Decked out in a formal white kimono, Jones smiled and worked through a gauntlet of longtime fans and fellow drummers like Lenny White, Jack DeJohnette, Charli Persip, Jimmy Cobb, Adam Nussbaum, Jeff Watts, Dennis Chambers, Michael Shrieve--even erstwhile stickman Bill Cosby.

"He'll be on the stage soon ladies and gentlemen…" kidded Cosby.

Cosby kept to the role of star emcee, teasing the VIP-heavy crowd ("Thanks for coming…for free"), roasting his old Birdland buddy ("Enjoy this one Elvin because when you're 85 it's gonna be all ballads") and berating him for his slow walk of fame.

"He just passed the Village Vanguard I heard. Look, he's had to kiss every woman!"

Between the night's preliminaries (glass-raising remarks from Jones' longtime sponsors Yamaha and Zildjian; gifting a few lucky friends with signature snares and cymbals) and the requisite candle-blowing ceremony, the drummer eventually thrilled the packed club with an hour's musical celebration.
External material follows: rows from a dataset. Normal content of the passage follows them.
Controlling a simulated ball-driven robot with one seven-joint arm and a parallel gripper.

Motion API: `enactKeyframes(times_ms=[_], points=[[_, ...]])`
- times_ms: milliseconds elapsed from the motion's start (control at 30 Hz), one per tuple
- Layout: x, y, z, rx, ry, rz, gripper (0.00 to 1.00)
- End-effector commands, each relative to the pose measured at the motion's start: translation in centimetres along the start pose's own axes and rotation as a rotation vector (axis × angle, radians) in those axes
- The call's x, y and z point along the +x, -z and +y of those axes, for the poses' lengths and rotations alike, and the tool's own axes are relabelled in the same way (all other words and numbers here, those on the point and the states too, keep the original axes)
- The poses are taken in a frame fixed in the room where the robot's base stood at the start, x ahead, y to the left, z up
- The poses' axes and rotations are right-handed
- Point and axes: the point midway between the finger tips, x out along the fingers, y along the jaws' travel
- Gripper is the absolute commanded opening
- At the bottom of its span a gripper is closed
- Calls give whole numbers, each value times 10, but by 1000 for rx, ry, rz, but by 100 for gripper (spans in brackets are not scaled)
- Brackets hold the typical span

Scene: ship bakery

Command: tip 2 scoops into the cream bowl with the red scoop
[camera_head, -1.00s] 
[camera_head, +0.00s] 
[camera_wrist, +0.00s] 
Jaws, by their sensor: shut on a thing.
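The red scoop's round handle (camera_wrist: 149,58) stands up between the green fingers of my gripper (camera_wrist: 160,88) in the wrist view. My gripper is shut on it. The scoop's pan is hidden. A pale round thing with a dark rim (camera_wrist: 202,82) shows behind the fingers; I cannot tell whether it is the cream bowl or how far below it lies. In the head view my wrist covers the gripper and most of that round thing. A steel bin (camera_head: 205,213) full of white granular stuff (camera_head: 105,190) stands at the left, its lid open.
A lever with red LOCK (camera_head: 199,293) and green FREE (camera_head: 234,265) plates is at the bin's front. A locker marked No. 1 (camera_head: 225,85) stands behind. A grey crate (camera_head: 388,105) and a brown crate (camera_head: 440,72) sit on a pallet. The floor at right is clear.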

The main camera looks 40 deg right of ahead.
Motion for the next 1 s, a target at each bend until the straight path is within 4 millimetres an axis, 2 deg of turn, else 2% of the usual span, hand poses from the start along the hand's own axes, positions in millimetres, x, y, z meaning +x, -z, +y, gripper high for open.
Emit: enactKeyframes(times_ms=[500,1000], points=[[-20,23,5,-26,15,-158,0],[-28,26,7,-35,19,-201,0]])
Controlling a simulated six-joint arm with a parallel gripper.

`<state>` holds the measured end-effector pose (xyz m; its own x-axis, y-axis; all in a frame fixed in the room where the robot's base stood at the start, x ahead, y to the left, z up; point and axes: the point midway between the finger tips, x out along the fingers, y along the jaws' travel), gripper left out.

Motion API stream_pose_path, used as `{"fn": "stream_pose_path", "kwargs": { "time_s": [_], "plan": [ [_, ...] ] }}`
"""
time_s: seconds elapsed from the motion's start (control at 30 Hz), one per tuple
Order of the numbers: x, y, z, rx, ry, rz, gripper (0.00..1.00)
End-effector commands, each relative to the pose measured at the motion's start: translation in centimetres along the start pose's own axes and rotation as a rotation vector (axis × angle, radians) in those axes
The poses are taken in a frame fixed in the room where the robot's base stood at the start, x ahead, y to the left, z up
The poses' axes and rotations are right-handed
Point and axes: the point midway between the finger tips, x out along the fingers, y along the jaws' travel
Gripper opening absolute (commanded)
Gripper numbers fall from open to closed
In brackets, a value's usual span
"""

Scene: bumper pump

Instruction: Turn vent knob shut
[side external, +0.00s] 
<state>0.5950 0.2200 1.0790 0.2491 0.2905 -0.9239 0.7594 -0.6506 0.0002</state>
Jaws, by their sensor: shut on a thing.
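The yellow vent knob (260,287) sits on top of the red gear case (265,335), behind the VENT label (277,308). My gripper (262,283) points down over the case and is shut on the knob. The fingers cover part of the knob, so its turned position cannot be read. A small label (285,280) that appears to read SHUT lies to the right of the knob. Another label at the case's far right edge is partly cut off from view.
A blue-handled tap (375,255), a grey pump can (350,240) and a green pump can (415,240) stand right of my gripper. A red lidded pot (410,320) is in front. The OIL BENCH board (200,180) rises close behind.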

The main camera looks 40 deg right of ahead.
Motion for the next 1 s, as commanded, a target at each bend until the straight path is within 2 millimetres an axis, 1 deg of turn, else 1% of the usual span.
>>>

A romping version of a Louis Armstrong standard ("Hello Brother") kicked off the set, yielding to two tunes that left Marsalis alone with the rhythm section: a satisfyingly moody "I Can't Get Started" and Coltrane's upbeat "Resolution." Finally, a rousing, artfully sectioned take of the Japanese folk-song "Soran-Bushi," replete with Jones' thunderous drama—all tom-tom beats and cymbal crashes—and each Machine member showing off his mettle (Wonsey's bright articulation was a standout, as was Shim's fluid inventiveness and dry tone).

Too soon it was over. All rose, applauded and whistled for an inspired 60-minute performance, and for a still resonant and virile 62-year career. And pity those who lined up outside for the late set. Jones' retreat from the stage seemed twice as long as his entrance, calling to mind Cosby's good-natured acerbity.

"Take your time Elvin—by the time you get up here it'll be your 76th!"